• **Provided records**
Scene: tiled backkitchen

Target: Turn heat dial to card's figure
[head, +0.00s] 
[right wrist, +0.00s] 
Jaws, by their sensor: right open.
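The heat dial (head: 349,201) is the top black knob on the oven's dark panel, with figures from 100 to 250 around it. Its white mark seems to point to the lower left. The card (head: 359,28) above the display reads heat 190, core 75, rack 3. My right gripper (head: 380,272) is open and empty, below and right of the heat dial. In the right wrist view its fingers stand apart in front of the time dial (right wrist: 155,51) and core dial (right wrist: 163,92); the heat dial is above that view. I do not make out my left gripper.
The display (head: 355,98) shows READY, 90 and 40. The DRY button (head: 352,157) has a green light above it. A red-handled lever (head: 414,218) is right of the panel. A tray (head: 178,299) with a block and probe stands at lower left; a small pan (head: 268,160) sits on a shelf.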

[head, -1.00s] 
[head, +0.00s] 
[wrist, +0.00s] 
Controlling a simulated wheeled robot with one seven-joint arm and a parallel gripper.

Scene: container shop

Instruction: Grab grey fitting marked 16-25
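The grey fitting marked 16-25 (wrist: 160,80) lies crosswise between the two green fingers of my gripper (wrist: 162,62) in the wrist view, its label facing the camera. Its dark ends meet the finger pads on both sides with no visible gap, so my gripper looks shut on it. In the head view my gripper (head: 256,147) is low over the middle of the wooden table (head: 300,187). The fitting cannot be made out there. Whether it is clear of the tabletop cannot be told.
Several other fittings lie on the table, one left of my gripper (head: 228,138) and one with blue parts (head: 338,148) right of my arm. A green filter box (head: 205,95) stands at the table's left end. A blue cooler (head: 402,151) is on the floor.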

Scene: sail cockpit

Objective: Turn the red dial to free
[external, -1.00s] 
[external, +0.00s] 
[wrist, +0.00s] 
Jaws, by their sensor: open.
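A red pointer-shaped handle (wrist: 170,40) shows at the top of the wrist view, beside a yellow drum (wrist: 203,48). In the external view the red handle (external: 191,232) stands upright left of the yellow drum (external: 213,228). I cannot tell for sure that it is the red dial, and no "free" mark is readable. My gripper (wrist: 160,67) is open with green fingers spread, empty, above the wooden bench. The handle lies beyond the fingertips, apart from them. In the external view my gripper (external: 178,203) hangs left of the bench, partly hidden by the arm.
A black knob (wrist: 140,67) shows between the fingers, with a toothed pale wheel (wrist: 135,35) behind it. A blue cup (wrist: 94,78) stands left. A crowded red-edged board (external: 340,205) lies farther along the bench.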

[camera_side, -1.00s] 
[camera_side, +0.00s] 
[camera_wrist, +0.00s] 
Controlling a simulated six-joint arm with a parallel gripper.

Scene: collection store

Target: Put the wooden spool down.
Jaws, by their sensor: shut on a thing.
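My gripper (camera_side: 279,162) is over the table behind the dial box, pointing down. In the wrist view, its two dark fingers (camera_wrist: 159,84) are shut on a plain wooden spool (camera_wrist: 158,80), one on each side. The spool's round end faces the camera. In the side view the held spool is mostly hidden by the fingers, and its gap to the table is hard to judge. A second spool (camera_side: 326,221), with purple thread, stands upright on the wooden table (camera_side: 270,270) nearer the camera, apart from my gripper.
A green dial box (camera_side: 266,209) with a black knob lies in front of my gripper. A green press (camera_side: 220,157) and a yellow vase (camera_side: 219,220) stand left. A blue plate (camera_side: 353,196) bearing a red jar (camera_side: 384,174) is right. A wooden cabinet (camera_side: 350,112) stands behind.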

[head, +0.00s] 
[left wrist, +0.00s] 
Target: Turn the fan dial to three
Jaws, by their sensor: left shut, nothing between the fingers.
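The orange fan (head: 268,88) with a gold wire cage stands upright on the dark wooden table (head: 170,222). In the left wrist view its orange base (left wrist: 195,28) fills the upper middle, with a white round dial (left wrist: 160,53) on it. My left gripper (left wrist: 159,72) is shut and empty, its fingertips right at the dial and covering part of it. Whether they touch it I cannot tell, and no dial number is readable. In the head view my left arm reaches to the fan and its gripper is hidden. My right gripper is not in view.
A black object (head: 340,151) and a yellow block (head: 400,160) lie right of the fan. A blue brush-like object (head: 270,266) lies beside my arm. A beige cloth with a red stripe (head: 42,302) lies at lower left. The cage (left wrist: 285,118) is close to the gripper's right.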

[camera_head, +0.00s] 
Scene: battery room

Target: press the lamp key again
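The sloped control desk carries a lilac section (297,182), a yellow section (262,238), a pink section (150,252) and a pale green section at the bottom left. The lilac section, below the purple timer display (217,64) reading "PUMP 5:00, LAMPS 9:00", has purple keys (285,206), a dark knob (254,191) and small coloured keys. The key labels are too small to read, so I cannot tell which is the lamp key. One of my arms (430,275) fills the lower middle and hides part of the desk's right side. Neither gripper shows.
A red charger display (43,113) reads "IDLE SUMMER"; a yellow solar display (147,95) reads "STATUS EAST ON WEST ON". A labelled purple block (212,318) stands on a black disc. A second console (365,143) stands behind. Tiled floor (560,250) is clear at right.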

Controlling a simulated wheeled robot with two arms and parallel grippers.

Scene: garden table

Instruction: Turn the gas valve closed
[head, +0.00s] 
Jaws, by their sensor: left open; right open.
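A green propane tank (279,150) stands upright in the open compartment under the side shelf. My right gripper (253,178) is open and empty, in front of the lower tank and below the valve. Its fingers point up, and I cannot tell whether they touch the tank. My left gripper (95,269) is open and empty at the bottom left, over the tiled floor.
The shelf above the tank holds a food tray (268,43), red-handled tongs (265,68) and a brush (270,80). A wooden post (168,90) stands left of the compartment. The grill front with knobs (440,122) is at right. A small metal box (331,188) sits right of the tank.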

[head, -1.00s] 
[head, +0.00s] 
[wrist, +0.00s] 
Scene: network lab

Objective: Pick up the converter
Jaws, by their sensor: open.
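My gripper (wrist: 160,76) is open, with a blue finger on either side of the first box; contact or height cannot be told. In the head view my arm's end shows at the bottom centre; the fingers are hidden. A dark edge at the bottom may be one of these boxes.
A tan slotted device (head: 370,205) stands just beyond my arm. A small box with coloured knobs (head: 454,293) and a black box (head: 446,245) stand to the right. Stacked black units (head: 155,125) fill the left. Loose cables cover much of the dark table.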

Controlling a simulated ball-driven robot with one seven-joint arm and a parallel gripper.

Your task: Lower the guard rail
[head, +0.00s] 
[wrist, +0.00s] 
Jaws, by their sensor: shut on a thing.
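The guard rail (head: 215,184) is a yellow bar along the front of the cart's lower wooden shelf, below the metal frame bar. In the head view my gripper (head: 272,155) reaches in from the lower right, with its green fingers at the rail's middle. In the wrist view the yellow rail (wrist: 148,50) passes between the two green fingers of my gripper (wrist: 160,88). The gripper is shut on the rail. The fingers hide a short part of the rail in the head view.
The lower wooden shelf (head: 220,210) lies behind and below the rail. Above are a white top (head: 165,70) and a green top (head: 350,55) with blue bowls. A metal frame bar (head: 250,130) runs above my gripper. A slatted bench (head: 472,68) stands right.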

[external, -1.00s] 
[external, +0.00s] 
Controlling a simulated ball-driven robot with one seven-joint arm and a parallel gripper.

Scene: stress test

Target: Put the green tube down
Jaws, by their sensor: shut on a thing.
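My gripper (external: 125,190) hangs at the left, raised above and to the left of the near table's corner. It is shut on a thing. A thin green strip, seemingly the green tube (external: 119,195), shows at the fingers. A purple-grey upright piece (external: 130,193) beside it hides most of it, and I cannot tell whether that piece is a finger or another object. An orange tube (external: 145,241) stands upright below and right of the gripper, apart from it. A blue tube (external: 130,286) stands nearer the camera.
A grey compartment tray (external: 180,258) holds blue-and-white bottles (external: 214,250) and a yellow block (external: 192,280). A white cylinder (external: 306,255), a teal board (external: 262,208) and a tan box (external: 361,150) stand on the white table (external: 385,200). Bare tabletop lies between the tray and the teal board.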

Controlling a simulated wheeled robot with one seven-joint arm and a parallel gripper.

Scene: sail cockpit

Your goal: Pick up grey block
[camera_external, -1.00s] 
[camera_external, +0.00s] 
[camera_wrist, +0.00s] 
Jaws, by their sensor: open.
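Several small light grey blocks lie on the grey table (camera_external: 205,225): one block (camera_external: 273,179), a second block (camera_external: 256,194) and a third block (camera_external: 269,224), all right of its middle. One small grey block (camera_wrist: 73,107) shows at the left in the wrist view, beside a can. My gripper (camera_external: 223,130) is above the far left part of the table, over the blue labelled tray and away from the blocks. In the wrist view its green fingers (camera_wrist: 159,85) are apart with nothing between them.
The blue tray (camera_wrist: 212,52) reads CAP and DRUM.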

• **Problem to work on**
Give back exactly the lines from the line that has "[camera_side, +0.00s]" to the line that has "Target: Put the wooden spool down.", both included, and leave out all others.

• **Finished answer**
[camera_side, +0.00s] 
[camera_wrist, +0.00s] 
Controlling a simulated six-joint arm with a parallel gripper.

Scene: collection store

Target: Put the wooden spool down.

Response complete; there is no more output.